4.1.2. Het gaat in dit hoger beroep om het volgende.
Op 9 september 2004 hebben (appellanten) als koper en (geïntimeerden) als verkoper een koopovereenkomst gesloten met betrekking tot de onroerende zaak gelegen aan (straatnaam en nummer) te (plaatsnaam). Voorafgaand hieraan heeft (appellanten) het gekochte enige malen bezichtigd. (Appellanten) werd niet bijgestaan door een makelaar, (geïntimeerden) werd bijgestaan door makelaar (naam makelaar).

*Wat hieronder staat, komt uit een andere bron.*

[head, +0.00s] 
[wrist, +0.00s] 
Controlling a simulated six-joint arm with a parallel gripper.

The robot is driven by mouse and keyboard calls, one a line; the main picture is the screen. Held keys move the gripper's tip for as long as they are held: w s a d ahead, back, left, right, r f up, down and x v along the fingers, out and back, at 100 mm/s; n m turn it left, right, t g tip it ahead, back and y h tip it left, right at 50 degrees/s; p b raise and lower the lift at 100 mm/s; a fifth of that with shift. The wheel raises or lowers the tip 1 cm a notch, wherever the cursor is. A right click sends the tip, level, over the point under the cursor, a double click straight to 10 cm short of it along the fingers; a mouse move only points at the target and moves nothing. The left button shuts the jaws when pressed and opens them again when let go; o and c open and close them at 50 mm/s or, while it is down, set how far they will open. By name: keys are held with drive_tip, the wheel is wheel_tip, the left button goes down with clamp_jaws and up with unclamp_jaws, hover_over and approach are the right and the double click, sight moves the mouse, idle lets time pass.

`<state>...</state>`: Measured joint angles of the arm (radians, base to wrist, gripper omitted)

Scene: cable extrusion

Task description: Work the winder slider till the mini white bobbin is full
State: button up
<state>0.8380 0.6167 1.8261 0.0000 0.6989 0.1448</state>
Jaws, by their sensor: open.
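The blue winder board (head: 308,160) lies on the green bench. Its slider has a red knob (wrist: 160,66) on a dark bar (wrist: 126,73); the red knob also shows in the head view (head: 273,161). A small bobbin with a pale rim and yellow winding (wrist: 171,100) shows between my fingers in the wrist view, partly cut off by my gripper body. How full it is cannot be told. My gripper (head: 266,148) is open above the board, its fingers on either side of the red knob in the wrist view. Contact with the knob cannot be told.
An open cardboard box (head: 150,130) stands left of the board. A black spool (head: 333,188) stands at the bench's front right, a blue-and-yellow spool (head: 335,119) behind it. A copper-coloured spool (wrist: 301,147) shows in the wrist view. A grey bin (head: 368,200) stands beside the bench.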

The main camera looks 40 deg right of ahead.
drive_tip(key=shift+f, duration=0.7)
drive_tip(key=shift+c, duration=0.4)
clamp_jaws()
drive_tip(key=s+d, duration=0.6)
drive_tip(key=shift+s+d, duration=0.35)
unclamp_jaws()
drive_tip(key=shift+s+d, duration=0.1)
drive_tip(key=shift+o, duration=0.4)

Voorafgaand aan de levering op 2 mei 2005 heeft wederom een bezichtiging plaatsgevonden.
4.1.3. De koopovereenkomst omschrijft het verkochte als:
Agrarisch object te weten: woning met bijgebouwen, ondergrond en aangrenzende cultuurgrond.
Voorts bepaalt de koopovereenkomst:
Art. 5.1: De feitelijke levering (aflevering) van het verkochte aan koper zal geschieden in de staat waarin het zich bij het tot stand komen van deze overeenkomst bevindt. (..)
Art. 5.2: Het registergoed zal bij de feitelijke levering de eigenschappen bezitten die voor een normaal gebruik als agrarische bedrijfswoning en cultuurgrond nodig zijn. Voor koper kenbare gebreken die daaraan in de weg zouden kunnen staan, komen voor diens risico. Alle ander gebruik is geheel voor risico van koper.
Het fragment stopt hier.